Best Practices for Managing Library Versions
Alright, let's wrap this up with some best practices for keeping your Python library versions in check on Databricks. This is where we turn good habits into great workflows, making sure your data science projects run smoothly and predictably. First off, always use virtual environments or specific cluster configurations to isolate your project dependencies. While Databricks notebooks offer %pip for immediate use, for more robust project management, consider creating custom Databricks runtimes or using cluster init scripts that install your required libraries. This ensures that every time a cluster spins up for your project, it has the exact same set of libraries. Think of it as having a blueprint for your environment. Secondly, document your dependencies meticulously. Whether it's a requirements.txt file that you use with init scripts, or simply listing the versions in your notebook's README, knowing what versions you need is half the battle. For example, a simple requirements.txt file might look like this:
pandas==1.5.3
numpy==1.23.5
scikit-learn==1.2.1
matplotlib==3.7.0
You can then use this file with Databricks utilities or init scripts to install these exact versions. Be explicit with version numbers. Avoid using just pandas if you can specify pandas==1.5.3. This prevents unexpected upgrades that could break your code. If you need the latest features, use version specifiers like pandas>=1.5.0,<2.0.0 or pandas~=1.5.0 (which means pandas>=1.5.0,<1.6.0). The tilde (~=) operator is super handy for this. Third, regularly audit your installed libraries.

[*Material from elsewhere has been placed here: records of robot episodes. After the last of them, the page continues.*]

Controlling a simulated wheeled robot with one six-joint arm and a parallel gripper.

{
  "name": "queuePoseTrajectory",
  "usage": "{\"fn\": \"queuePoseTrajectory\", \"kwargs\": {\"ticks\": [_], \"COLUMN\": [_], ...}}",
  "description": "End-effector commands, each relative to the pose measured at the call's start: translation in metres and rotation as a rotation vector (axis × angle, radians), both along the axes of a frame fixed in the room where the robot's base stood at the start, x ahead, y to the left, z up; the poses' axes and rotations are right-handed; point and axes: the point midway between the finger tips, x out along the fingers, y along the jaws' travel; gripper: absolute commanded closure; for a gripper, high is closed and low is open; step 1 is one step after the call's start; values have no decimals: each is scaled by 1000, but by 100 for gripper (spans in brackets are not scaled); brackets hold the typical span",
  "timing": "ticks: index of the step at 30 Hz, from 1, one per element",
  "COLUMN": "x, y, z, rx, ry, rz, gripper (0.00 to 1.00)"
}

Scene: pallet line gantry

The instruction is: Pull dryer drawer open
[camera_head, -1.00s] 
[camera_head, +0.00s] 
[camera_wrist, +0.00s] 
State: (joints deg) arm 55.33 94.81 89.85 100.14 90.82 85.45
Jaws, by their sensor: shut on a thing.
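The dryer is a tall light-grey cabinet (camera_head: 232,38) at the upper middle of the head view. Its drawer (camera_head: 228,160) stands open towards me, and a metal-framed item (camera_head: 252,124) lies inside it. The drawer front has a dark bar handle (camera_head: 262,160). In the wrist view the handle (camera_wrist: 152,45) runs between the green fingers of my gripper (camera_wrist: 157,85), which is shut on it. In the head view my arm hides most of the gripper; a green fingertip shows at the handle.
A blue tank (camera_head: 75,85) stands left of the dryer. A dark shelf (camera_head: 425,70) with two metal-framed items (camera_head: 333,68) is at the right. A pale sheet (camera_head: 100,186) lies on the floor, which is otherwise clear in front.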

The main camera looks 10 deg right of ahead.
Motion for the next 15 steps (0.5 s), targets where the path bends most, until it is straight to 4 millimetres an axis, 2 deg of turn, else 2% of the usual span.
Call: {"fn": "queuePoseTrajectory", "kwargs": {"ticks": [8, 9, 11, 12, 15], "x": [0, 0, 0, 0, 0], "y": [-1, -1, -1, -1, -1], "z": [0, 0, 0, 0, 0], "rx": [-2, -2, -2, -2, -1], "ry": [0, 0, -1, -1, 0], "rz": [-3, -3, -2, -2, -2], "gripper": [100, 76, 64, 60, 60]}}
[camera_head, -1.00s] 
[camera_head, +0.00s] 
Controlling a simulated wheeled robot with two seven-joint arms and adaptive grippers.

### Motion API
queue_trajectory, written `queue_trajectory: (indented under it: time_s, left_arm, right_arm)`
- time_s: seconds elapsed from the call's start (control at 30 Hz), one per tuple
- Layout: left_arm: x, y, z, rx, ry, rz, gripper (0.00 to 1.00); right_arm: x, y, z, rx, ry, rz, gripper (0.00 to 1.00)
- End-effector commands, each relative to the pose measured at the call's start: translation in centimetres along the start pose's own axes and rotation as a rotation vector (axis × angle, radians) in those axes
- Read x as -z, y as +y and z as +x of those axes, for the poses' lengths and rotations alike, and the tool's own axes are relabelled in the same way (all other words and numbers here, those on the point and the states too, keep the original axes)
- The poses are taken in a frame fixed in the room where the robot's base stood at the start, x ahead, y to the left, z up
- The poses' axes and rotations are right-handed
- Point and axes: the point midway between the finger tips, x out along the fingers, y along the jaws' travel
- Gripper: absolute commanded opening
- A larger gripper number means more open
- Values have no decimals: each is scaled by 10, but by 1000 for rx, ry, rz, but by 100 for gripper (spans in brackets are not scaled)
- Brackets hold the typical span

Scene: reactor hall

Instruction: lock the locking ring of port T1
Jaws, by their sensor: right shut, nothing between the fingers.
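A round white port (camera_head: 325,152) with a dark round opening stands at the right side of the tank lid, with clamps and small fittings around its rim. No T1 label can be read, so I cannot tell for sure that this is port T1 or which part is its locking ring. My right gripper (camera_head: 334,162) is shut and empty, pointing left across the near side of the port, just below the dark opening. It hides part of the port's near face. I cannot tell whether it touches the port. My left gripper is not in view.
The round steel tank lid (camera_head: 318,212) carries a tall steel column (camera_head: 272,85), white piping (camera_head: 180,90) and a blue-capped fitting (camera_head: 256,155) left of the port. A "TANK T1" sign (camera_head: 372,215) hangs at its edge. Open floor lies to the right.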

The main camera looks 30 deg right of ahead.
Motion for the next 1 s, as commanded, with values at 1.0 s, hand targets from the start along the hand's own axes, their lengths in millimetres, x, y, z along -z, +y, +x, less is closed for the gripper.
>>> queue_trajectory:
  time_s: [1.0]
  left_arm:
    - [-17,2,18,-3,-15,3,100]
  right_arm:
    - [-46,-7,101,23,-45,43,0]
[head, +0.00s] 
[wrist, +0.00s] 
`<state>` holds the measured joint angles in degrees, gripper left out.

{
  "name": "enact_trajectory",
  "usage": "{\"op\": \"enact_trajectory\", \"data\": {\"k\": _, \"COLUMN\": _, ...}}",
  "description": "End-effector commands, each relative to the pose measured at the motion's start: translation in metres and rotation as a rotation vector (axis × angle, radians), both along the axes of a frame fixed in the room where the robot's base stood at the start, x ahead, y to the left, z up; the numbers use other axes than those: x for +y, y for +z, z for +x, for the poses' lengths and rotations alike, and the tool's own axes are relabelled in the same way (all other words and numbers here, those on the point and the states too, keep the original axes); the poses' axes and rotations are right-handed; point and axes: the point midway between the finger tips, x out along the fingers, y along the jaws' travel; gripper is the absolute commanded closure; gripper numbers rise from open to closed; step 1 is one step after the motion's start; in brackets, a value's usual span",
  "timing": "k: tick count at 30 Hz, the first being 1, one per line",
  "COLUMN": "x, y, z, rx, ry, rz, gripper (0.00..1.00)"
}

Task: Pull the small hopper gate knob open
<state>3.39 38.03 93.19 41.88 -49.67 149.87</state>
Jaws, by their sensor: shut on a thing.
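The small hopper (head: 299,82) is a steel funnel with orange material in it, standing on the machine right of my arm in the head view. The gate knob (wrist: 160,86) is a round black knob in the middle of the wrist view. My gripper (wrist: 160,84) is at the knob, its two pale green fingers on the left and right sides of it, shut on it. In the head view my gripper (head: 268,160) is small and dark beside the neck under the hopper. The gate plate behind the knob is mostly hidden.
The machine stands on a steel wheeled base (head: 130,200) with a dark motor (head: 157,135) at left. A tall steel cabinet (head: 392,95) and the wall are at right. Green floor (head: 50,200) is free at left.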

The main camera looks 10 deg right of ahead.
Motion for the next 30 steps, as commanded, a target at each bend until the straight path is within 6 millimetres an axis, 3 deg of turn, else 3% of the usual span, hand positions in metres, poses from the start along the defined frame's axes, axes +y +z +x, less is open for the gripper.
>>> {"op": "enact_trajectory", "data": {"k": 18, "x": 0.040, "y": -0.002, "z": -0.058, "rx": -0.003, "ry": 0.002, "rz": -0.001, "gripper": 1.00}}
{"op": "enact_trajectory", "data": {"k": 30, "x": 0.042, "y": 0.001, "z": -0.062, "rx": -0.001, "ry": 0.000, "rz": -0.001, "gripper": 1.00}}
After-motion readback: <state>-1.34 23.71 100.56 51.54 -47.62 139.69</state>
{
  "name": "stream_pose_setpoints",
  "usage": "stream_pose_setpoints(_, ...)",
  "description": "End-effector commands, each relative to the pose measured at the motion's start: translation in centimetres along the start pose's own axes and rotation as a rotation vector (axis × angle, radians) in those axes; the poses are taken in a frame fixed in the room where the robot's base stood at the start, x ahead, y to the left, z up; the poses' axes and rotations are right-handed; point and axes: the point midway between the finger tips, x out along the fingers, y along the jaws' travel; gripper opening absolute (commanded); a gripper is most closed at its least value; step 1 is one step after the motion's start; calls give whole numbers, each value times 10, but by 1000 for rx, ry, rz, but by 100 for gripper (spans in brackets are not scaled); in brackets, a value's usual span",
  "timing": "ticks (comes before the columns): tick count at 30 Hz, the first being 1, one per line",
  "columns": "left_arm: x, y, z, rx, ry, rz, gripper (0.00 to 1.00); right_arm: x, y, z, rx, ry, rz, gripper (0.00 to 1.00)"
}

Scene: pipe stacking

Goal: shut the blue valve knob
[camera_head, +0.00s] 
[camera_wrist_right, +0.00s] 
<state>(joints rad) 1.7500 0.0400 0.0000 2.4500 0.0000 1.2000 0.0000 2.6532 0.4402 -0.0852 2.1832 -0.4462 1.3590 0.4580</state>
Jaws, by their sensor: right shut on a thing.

Use the !pip list or dbutils.library.list() commands periodically to see what's actually installed on your cluster. Compare this against your documented requirements. Are there any unexpected libraries? Are the versions up-to-date or too old? This audit helps catch potential conflicts or security vulnerabilities early. Keep your Databricks Runtime (DBR) version in mind. Databricks bundles specific versions of Python and popular libraries with each DBR. Sometimes, upgrading your DBR can implicitly upgrade some libraries. Understand the default libraries that come with your chosen DBR and plan your custom installations accordingly. Finally, test your code thoroughly after any library updates. Even a minor version bump can sometimes introduce subtle behavioral changes. Always run your test suites or key data processing jobs after updating dependencies to ensure everything still works as expected. By following these practices, guys, you'll significantly reduce the chances of encountering version-related issues, making your Databricks data science journey much smoother, more reliable, and ultimately, more productive. Happy coding!